Multiple linear regression is often used for this purpose: to adjust for the common variation among a list of independent variables.7 This approach is sometimes referred to as “commonality analysis,”8 because it identifies relationships that remain after adjustment for “common” variation. This method is used simply to confirm statistically significant associations observed in the bivariate analysis, while taking into account the interrelationship of the independent variables.
Thus, this multiple regression approach is descriptive. Significant coefficients reported in the regression tables mean that the independent variables have a relationship with the outcome variable that is unique, or distinct from its relationship with other independent variables in the model.
Multivariate description of this sort is distinct from both a modeling approach in which an analyst attempts to identify the smallest relevant set of causal or explanatory independent variables associated with the dependent variable or variables and an approach using one of the many varieties of structural equation modeling. In contrast, a multivariate descriptive or commonality approach provides a richer understanding of the data without needing to make any kind of causal assumptions, which is why descriptive multivariate commonality analysis is often used in NCES statistical reports.
When should commonality analysis be employed? It should be used in statistical analysis reports when independent variables are correlated with both the outcome variable and with each other. This will allow the analyst to determine how much of the effect of one independent variable is due to the influence of other independent variables, because in a multiple regression procedure these effects are adjusted for. For example, because the strength of the statistical relationship between students’ enrollment intensity and degree attainment may be affected by employment, computing a multiple regression equation that contains both variables allows the analyst to determine how much, if any difference in degree attainment between full-time and part-time students is due to their differences in employment.
As discussed in the Data Analysis System section above, all analyses included in PEDAR reports must be based on the DAS, which is available to the public online (http://nces.ed.gov/das). Exclusively using the DAS in this way provides readers direct access to the findings and methods used in the report so that they may replicate or expand on the estimates presented. However, the DAS does not allow users access to the raw data, which limits the range of covariation procedures that can be used. Specifically, the DAS produces correlation matrices, which can be used as input in standard statistical packages to produce least squares regression models. This means that logit or probit procedures, more appropriate for dichotomous dependent variables, cannot be used.9 However, empirical studies have shown that when the mean value of a dichotomous dependent variable falls between 0.25 and 0.75, regression and log-linear models are likely to produce similar results.10 Regressions were conducted for three dependent variables in this report: completing any degree, completing a bachelor’s degree, and persisting overall. For completing any degree by 2001, the overall rate is 51 percent (64 percent for exclusively full-time students, 45 percent for part-time students who looked like full-time students, and 34 percent for other part-times students) (table 12). For completing a bachelor’s degree, the overall rate is 29 percent (44 percent for exclusively full-time students, 25 percent for part-time students who looked like full-time students, and 7 percent for other part-time students), and for overall persistence, the overall rate is 65 percent (72 percent for exclusively full-time students, 69 percent for part-time students who looked like full-time students, and 52 percent for other part-time students). With one exception, all values are within acceptable limits described above. The exception is for the bachelor’s degree completion rate for other part-time students (7 percent); thus, the regression estimates on this dependent variable for this group was omitted from table 15.

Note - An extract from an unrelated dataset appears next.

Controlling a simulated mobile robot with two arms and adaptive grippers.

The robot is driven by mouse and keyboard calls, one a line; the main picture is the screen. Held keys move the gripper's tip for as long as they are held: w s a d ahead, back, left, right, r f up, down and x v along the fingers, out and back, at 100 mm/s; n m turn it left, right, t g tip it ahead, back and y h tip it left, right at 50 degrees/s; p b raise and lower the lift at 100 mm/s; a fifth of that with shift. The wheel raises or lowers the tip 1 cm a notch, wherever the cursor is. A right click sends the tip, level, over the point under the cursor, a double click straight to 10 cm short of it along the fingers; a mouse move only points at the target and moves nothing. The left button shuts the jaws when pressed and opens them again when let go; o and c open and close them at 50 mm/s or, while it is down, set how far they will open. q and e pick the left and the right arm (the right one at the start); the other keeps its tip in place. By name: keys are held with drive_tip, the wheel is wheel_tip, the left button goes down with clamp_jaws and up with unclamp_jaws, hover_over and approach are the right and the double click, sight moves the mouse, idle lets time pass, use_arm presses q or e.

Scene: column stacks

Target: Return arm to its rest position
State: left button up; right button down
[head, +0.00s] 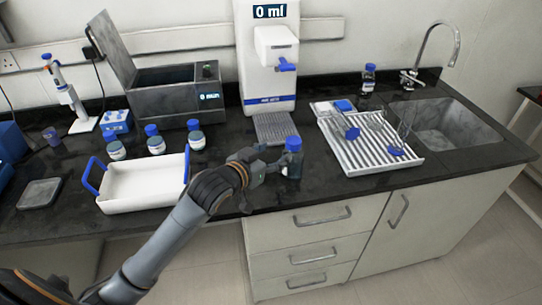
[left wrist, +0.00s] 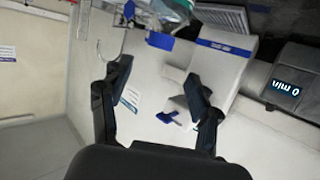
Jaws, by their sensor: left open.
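My left arm (head: 163,243) reaches in from the lower left in the head view. Its gripper (head: 268,168) is at the front of the black counter, just left of a dark bottle with a blue cap (head: 292,158). The bottle stands upright; I cannot tell whether the gripper touches it. In the left wrist view the two fingers (left wrist: 160,75) are spread apart with nothing clearly held between them. My right gripper is in neither view.
Behind are a white dispenser (head: 270,60) reading 0 ml and a grey open-lidded bath (head: 165,97). A white tray (head: 145,185) with blue handles lies left, with several blue-capped bottles behind it. A ribbed drying rack (head: 365,150) and a sink (head: 440,130) are right.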

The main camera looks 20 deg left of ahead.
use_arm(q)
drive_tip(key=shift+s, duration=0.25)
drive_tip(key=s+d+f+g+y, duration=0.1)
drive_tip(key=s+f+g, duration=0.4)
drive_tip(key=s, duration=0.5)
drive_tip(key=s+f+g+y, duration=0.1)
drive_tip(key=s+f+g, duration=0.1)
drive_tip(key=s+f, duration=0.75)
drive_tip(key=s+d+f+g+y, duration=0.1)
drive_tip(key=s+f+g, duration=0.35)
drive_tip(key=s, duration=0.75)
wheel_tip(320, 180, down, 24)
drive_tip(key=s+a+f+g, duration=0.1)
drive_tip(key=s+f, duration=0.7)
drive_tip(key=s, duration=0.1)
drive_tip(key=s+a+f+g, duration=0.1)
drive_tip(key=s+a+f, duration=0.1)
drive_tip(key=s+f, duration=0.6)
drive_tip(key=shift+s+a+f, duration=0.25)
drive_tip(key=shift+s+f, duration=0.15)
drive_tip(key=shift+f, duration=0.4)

The independent variables analyzed in this study and subsequently included in the multivariate model were chosen based largely on earlier empirical studies (cited in the text), which showed significant associations with the key analytic variable, graduate enrollment, persistence, and attainment. Before conducting the study, a detailed analysis plan was reviewed by a Technical Review Panel (TRP) of experts in the field of higher education research, and additional independent variables requested by the TRP were considered for inclusion. The analysis plan listed all independent variables to be included in the study. The TRP also reviewed the preliminary results, as well as the first draft of this report. The analysis plan and subsequent report were modified based on TRP comments.
The DAS computes the correlation matrix using pairwise missing values. In regression analysis, there are several common approaches to the problem of missing data. The two simplest approaches are pairwise deletion of missing data and listwise deletion of missing data. In pairwise deletion, each correlation is calculated using all of the cases for the two relevant variables. For example, suppose you have a regression analysis that uses variables X1, X2, and X3. The regression is based on the correlation matrix between X1, X2, and X3. In pairwise deletion, the correlation between X1 and X2 is based on the nonmissing cases for X1 and X2. Cases missing on either X1 or X2 would be excluded from the calculation of the correlation. In listwise deletion, the correlation between X1 and X2 would be based on the nonmissing values for X1, X2, and X3. That is, all of the cases with missing data on any of the three variables would be excluded from the analysis.

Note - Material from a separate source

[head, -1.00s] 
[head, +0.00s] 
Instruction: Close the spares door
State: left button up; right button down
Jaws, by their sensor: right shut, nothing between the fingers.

The correlation matrix produced by the DAS can be used by most statistical software packages as the input data for least squares regression. The DAS provides either the SPSS or SAS code necessary to run least squares regression models. The DAS also provides additional information to incorporate the complex sample design into the statistical significance tests of the parameter estimates. Most statistical software packages assume simple random sampling when computing standard errors of parameter estimates. Because of the complex sampling design used for the survey, this assumption is incorrect. A better approximation of the standard errors can be made by multiplying each standard error by the design effect associated with the dependent variable (DEFT),11 where the DEFT is the ratio of the true standard error to the standard error computed under the assumption of simple random sampling. The DEFT is calculated by the DAS and displayed with the correlation matrix output.

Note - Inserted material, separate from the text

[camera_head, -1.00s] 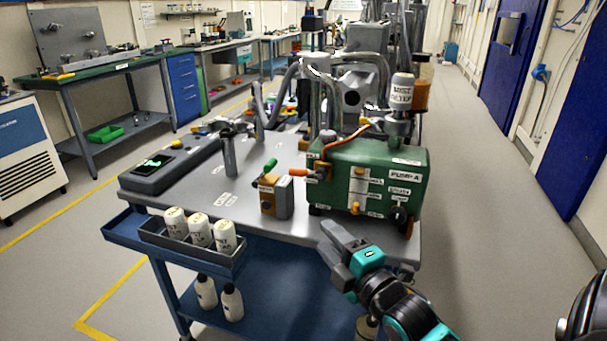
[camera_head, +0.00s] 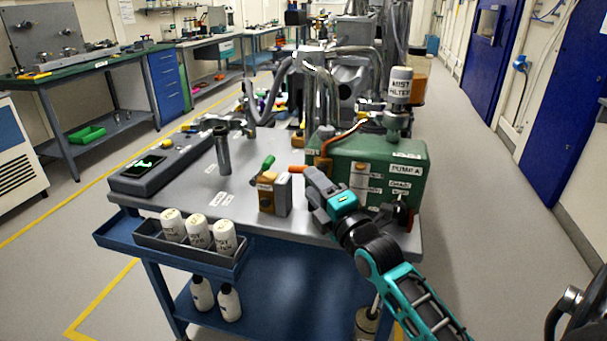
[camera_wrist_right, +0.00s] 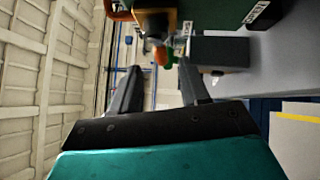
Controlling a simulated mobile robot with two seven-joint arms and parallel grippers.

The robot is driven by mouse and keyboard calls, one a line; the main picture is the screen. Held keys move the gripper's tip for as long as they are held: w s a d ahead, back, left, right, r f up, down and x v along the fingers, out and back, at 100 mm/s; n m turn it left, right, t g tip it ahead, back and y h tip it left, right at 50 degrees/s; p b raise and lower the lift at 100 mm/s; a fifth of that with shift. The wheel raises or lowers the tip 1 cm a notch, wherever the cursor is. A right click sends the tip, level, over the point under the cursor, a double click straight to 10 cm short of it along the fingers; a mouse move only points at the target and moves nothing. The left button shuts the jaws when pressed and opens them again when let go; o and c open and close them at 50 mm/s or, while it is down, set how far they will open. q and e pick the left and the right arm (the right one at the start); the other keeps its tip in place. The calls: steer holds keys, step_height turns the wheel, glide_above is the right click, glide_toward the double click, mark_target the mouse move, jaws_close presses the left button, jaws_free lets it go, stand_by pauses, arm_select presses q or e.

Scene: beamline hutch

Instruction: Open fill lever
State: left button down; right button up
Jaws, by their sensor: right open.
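The green pump box (camera_head: 375,175) stands on the grey cart top (camera_head: 190,190). An orange-handled lever (camera_head: 297,169) sticks out from its left side. A green-handled lever (camera_head: 267,164) stands tilted on a small brass-and-grey block (camera_head: 275,194) to the left. I cannot read which handle is the fill lever. My right gripper (camera_head: 312,184) is in front of the pump's left end, close to the orange handle and hiding part of the pump front. In the wrist view the right gripper (camera_wrist_right: 160,88) is open and empty, with the orange tip (camera_wrist_right: 160,57) beyond its fingers.
A mist filter bottle (camera_head: 400,85) stands above the pump's right end. A dark post (camera_head: 222,150) and a flat device with a green display (camera_head: 150,165) are on the cart's left. White bottles (camera_head: 198,232) sit in a tray at the cart's front-left edge.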

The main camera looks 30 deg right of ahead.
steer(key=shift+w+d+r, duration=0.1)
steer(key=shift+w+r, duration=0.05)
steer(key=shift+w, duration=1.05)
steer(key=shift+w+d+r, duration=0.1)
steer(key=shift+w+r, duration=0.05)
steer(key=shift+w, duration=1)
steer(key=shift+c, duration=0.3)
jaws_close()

The least squares regression coefficients displayed in the regression tables B-2 through B-5 are expressed as percentage points. Significant coefficients represent the observed differences that remain between the analysis group (e.g., students whose parents had a high school education) and the comparison group (e.g., students whose parents held graduate degrees) after controlling for the relationships of all selected independent variables. For example, in table 14, the least squares coefficient for exclusively part-time students who looked like full-time students attaining a degree or certificate is –35.6. This means that compared with full-time students, the percentage of exclusively part-time students who looked like full-time students who attained a degree was roughly 36 percentage points lower, after controlling for the relationships among all other independent variables.